Tuesday, April 9, 2013

We Need to Talk About Kevin

by Lionel Shriver

The stories of students going on a shooting spree in their high schools are as regular as the seasons these days. As are the books and films that have been made about the topic. Most are sensational fare, focussing on the victims' stories and society's involvement and the what-went-wrong of it all.

Lionel Shriver takes a slightly different approach but giving the stage over to the mother of the shooter, Eva. Also, this is not written in the 'regular' novel style, but rather in letters that Eva addresses to her husband, Franklin.

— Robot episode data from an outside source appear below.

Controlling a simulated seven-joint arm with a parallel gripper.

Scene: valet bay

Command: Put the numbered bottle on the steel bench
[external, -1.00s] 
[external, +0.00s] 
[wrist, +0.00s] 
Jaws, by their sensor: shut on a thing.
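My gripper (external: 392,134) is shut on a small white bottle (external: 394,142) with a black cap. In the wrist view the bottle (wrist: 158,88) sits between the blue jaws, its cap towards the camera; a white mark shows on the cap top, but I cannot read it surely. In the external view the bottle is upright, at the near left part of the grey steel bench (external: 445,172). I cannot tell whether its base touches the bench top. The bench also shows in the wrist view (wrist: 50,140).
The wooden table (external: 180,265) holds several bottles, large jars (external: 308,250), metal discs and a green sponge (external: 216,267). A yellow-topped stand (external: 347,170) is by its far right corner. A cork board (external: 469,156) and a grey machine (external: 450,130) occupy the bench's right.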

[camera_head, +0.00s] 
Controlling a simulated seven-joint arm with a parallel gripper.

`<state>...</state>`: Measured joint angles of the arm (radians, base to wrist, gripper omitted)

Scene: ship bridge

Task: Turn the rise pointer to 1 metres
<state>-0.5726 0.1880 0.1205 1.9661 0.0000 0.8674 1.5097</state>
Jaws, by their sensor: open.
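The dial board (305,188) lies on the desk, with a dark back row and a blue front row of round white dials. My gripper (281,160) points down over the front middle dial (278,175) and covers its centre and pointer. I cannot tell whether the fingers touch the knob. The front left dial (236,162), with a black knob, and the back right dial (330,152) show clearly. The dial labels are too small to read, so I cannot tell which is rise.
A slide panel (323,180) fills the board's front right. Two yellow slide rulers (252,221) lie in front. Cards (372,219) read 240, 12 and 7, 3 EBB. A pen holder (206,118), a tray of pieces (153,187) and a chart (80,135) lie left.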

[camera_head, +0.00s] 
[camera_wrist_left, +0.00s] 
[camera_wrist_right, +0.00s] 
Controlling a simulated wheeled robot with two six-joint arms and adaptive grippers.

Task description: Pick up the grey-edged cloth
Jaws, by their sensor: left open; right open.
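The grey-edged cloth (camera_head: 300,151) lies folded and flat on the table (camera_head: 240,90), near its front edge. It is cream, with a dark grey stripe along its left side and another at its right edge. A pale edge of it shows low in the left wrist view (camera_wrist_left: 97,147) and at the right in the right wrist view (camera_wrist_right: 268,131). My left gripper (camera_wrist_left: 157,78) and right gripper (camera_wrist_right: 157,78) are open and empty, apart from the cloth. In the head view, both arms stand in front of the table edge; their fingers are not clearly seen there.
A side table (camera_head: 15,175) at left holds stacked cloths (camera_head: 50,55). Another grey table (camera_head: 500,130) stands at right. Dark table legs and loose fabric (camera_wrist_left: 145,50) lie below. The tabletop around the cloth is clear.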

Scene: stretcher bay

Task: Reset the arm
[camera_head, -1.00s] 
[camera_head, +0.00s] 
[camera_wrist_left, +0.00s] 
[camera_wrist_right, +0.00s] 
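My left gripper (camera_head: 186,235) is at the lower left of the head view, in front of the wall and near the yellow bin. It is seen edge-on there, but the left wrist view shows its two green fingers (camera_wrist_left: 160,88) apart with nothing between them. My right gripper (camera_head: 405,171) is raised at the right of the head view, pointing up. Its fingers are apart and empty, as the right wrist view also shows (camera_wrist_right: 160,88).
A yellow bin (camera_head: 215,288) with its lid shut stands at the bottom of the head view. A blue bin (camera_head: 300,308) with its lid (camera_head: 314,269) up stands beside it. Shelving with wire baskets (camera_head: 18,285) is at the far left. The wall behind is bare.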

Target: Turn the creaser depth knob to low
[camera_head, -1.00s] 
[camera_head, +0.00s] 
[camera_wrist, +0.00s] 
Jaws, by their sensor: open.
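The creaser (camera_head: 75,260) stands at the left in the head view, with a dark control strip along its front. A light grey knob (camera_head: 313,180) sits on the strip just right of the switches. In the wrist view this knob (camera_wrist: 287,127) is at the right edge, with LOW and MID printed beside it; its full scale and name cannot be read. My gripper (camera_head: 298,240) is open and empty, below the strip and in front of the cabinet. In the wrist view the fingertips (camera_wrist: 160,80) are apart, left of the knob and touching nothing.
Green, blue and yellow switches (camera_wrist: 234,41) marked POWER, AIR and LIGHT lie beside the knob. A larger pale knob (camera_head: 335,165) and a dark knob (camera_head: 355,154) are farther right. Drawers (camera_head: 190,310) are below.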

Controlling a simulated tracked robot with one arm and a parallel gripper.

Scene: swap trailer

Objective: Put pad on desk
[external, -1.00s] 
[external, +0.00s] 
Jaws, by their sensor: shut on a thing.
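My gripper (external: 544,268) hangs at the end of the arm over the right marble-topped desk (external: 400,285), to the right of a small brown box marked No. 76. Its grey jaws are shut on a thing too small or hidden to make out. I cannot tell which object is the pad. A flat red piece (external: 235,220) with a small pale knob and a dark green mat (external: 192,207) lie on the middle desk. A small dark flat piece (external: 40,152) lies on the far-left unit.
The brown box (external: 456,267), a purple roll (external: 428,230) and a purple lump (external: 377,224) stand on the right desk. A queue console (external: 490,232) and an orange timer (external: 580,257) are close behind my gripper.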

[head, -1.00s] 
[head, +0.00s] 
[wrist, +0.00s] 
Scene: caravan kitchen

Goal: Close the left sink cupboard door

Eva is in no way the toting mother that adores her firstborn son. She is always aware that she is a failure as a mother. The boy was born more as a social experiment than the actual desire for children. Little Kevin is a mean and calculating child from the very beginning, pestering his mother and a string of baby sitters, while at the same time playing perfect son to his father, running to great him whenever he comes home from work.

Franklin, then, not having seen any other side to his little boy, takes Kevin's side throughout the book. Whatever he is accused of (and, more often than not, rightly so) - by Eva, by teachers, by other parents - must simply be exaggeration on Eva's side or the effect of parents being lied to by their own children or teachers on witch hunts. The possibility that Kevin did something bad simply does not compute, which makes him seem rather simple-minded.

Then little Celia, a hapless and trusting creature, comes along and she is really the only one to feel sorry for in the book. Her mother thinks of her as a 'sap'. The poor kid one day loses her eye in an incident involving liquid cleaner while being under supervision of her older brother. Franklin assures Kevin that he 'shouldn't feel bad' about what happened and how it wasn't his fault, secretly convinced that Eva must have not locked the cupboard the cleaner was in.

Throughout the letters both, Franklin and Celia, are strangely absent but it is not initially clear whether Kevin's deeds caused the family to point fingers and Franklin to remove Celia from an incompetent mother's grasp or we are in for an even wider disaster than the shooting of high school kids. (We are.)

In the end, Eva remains bound by loyalty, rather than love, to Kevin.

The book was turned into a (very, very good) film in 2011.